**EXERCISE GOAL:**
Go through the listing and set it down exactly, leaving out its pictures.

Robot control records

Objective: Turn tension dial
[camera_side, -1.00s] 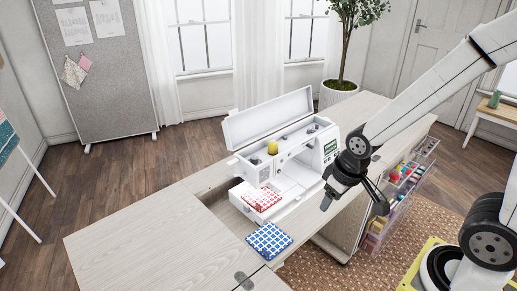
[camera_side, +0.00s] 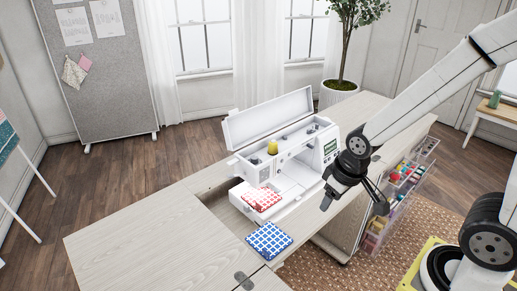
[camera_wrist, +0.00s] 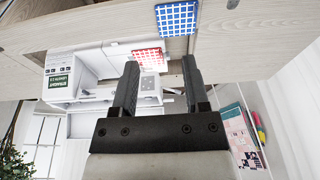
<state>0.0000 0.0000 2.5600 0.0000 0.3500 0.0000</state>
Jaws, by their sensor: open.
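The white sewing machine (camera_side: 299,179) stands in the cabinet with its top lid (camera_side: 268,118) raised. A yellow thread spool (camera_side: 272,147) sits in its open top. The tension dial is too small to tell for certain in either view. My gripper (camera_side: 350,203) hangs in front of the machine's right end, apart from it. In the wrist view my gripper (camera_wrist: 163,80) is open and empty, and the machine (camera_wrist: 90,75) shows upside down beyond and to the left of the fingers.
A red checked cloth (camera_side: 262,199) lies on the machine's bed. A blue checked cloth (camera_side: 269,240) lies on the cabinet top (camera_side: 130,236) at the front. Clear drawers (camera_side: 398,190) with sewing supplies stand open below the right side. The left cabinet top is clear.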

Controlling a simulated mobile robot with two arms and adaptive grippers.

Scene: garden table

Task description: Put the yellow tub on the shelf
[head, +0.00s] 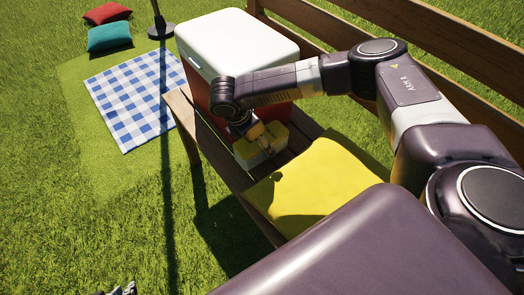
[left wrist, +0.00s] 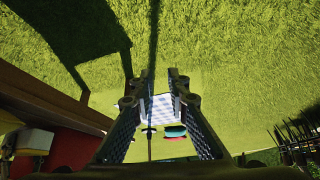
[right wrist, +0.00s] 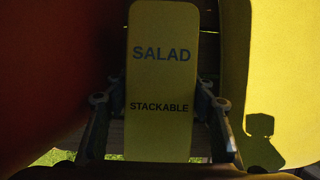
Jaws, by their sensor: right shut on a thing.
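The yellow tub (head: 247,153) stands on the wooden bench, beside the red cooler, partly hidden by my right gripper (head: 262,140). In the right wrist view its yellow face (right wrist: 160,78) reads SALAD and STACKABLE. The fingers of my right gripper (right wrist: 160,103) are on both sides of it and shut on it. My left gripper (left wrist: 156,100) is open and empty in the left wrist view, over grass. Only its tips (head: 124,290) show at the bottom left of the head view. I cannot make out a separate shelf.
A red cooler with a white lid (head: 235,45) stands behind the tub. A yellow cushion (head: 318,185) lies on the bench in front of it. The bench backrest (head: 440,45) runs behind my right arm. A checked blanket (head: 130,100) and two pillows (head: 108,36) lie on the grass.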

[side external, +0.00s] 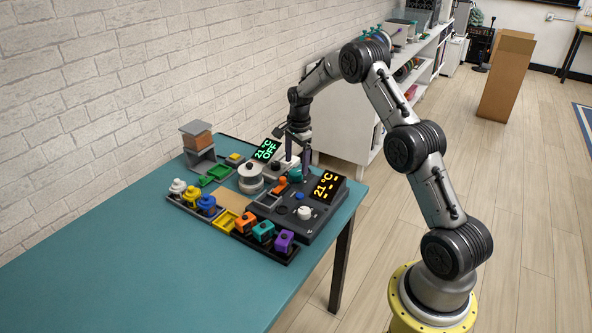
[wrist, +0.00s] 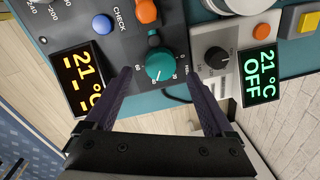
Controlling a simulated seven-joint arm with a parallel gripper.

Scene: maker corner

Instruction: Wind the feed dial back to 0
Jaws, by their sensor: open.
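A teal dial (wrist: 160,63) with a printed number scale sits on the dark control panel in the wrist view. It also shows in the side view (side external: 295,174). My gripper (wrist: 157,72) is open, with one dark finger on each side of the teal dial and a gap to each side. In the side view my gripper (side external: 298,163) points down over the panel's back edge. Whether the fingers touch the panel is unclear.
Near the dial are an orange knob (wrist: 146,11), a blue button (wrist: 102,23), an amber display (wrist: 79,83) and a light unit with a dark knob (wrist: 216,57). A green display (side external: 267,149) stands behind. Colored blocks sit in front. The table's (side external: 150,265) front left is clear.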

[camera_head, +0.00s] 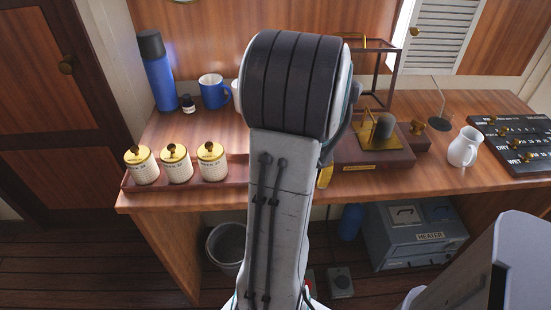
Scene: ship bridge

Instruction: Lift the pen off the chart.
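I see neither the pen nor the chart in this view. My arm rises through the middle of the picture and covers part of the wooden desk (395,181). My gripper does not show; its fingers are hidden or out of the picture, so I cannot see what it holds.
Three lidded white jars (177,165) stand on a tray at the desk's left. A blue flask (158,75) and a blue mug (213,92) stand behind. A brass instrument on a wooden base (376,136), a white jug (464,148) and a black board (520,160) are right. A heater box (418,236) sits below.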

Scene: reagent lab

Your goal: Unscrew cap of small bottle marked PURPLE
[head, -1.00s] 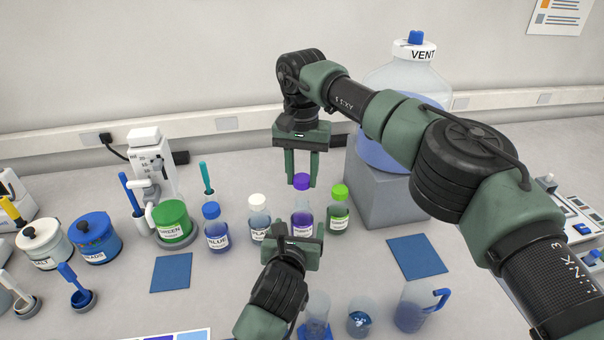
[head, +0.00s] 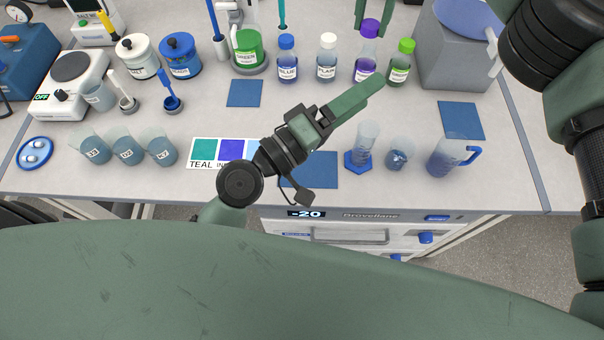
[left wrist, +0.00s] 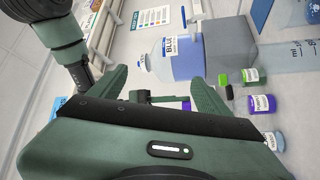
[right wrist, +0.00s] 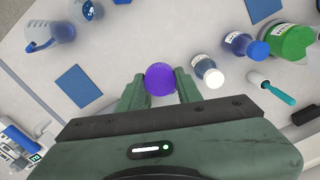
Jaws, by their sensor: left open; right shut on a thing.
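The small PURPLE bottle (head: 366,64) stands upright in the row, between the PLAIN bottle and the green-capped bottle. Its purple cap (head: 370,28) is between the fingertips of my right gripper (right wrist: 161,84), which is shut on it. In the left wrist view the cap (left wrist: 187,104) sits clear of the bottle (left wrist: 262,103), with a gap between them; in the head view it shows higher than the neighbouring caps. My left gripper (head: 375,88) is open and empty, in front of the bottle and apart from it. In the head view most of my right gripper is cut off.
The PLAIN bottle (head: 326,60) and green-capped bottle (head: 400,66) stand close on either side. The BLUE bottle (head: 287,64) is further left. A grey block (head: 455,60) is at right. A cylinder (head: 364,145), beaker (head: 400,153) and jug (head: 450,158) stand near the front edge.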

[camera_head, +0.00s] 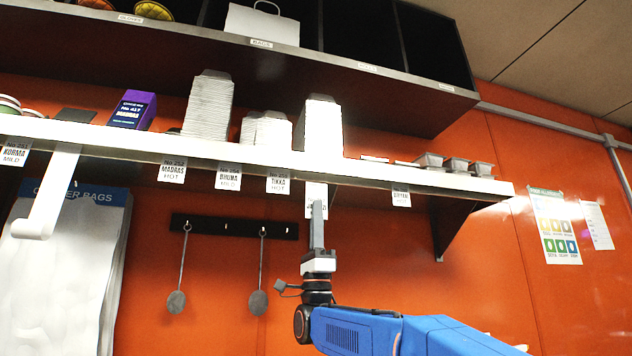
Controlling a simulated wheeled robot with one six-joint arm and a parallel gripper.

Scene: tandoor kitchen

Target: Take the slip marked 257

**THE ANSWER:**
Objective: Turn tension dial
[camera_side, -1.00s] 
[camera_side, +0.00s] 
[camera_wrist, +0.00s] 
<state>0.0000 0.0000 2.5600 0.0000 0.3500 0.0000</state>
Jaws, by their sensor: open.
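The white sewing machine (camera_side: 299,179) stands in the cabinet with its top lid (camera_side: 268,118) raised. A yellow thread spool (camera_side: 272,147) sits in its open top. The tension dial is too small to tell for certain in either view. My gripper (camera_side: 350,203) hangs in front of the machine's right end, apart from it. In the wrist view my gripper (camera_wrist: 163,80) is open and empty, and the machine (camera_wrist: 90,75) shows upside down beyond and to the left of the fingers.
A red checked cloth (camera_side: 262,199) lies on the machine's bed. A blue checked cloth (camera_side: 269,240) lies on the cabinet top (camera_side: 130,236) at the front. Clear drawers (camera_side: 398,190) with sewing supplies stand open below the right side. The left cabinet top is clear.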

Controlling a simulated mobile robot with two arms and adaptive grippers.

Scene: garden table

Task description: Put the yellow tub on the shelf
[head, +0.00s] 
[left wrist, +0.00s] 
[right wrist, +0.00s] 
Jaws, by their sensor: right shut on a thing.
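The yellow tub (head: 247,153) stands on the wooden bench, beside the red cooler, partly hidden by my right gripper (head: 262,140). In the right wrist view its yellow face (right wrist: 160,78) reads SALAD and STACKABLE. The fingers of my right gripper (right wrist: 160,103) are on both sides of it and shut on it. My left gripper (left wrist: 156,100) is open and empty in the left wrist view, over grass. Only its tips (head: 124,290) show at the bottom left of the head view. I cannot make out a separate shelf.
A red cooler with a white lid (head: 235,45) stands behind the tub. A yellow cushion (head: 318,185) lies on the bench in front of it. The bench backrest (head: 440,45) runs behind my right arm. A checked blanket (head: 130,100) and two pillows (head: 108,36) lie on the grass.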

[side external, +0.00s] 
[wrist, +0.00s] 
Controlling a simulated seven-joint arm with a parallel gripper.

Scene: maker corner

Instruction: Wind the feed dial back to 0
Jaws, by their sensor: open.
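A teal dial (wrist: 160,63) with a printed number scale sits on the dark control panel in the wrist view. It also shows in the side view (side external: 295,174). My gripper (wrist: 157,72) is open, with one dark finger on each side of the teal dial and a gap to each side. In the side view my gripper (side external: 298,163) points down over the panel's back edge. Whether the fingers touch the panel is unclear.
Near the dial are an orange knob (wrist: 146,11), a blue button (wrist: 102,23), an amber display (wrist: 79,83) and a light unit with a dark knob (wrist: 216,57). A green display (side external: 267,149) stands behind. Colored blocks sit in front. The table's (side external: 150,265) front left is clear.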

[camera_head, +0.00s] 
Scene: ship bridge

Instruction: Lift the pen off the chart.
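I see neither the pen nor the chart in this view. My arm rises through the middle of the picture and covers part of the wooden desk (395,181). My gripper does not show; its fingers are hidden or out of the picture, so I cannot see what it holds.
Three lidded white jars (177,165) stand on a tray at the desk's left. A blue flask (158,75) and a blue mug (213,92) stand behind. A brass instrument on a wooden base (376,136), a white jug (464,148) and a black board (520,160) are right. A heater box (418,236) sits below.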

Scene: reagent lab

Your goal: Unscrew cap of small bottle marked PURPLE
[head, -1.00s] 
[head, +0.00s] 
[left wrist, +0.00s] 
[right wrist, +0.00s] 
Jaws, by their sensor: left open; right shut on a thing.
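The small PURPLE bottle (head: 366,64) stands upright in the row, between the PLAIN bottle and the green-capped bottle. Its purple cap (head: 370,28) is between the fingertips of my right gripper (right wrist: 161,84), which is shut on it. In the left wrist view the cap (left wrist: 187,104) sits clear of the bottle (left wrist: 262,103), with a gap between them; in the head view it shows higher than the neighbouring caps. My left gripper (head: 375,88) is open and empty, in front of the bottle and apart from it. In the head view most of my right gripper is cut off.
The PLAIN bottle (head: 326,60) and green-capped bottle (head: 400,66) stand close on either side. The BLUE bottle (head: 287,64) is further left. A grey block (head: 455,60) is at right. A cylinder (head: 364,145), beaker (head: 400,153) and jug (head: 450,158) stand near the front edge.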

[camera_head, +0.00s] 
Controlling a simulated wheeled robot with one six-joint arm and a parallel gripper.

Scene: tandoor kitchen

Target: Take the slip marked 257

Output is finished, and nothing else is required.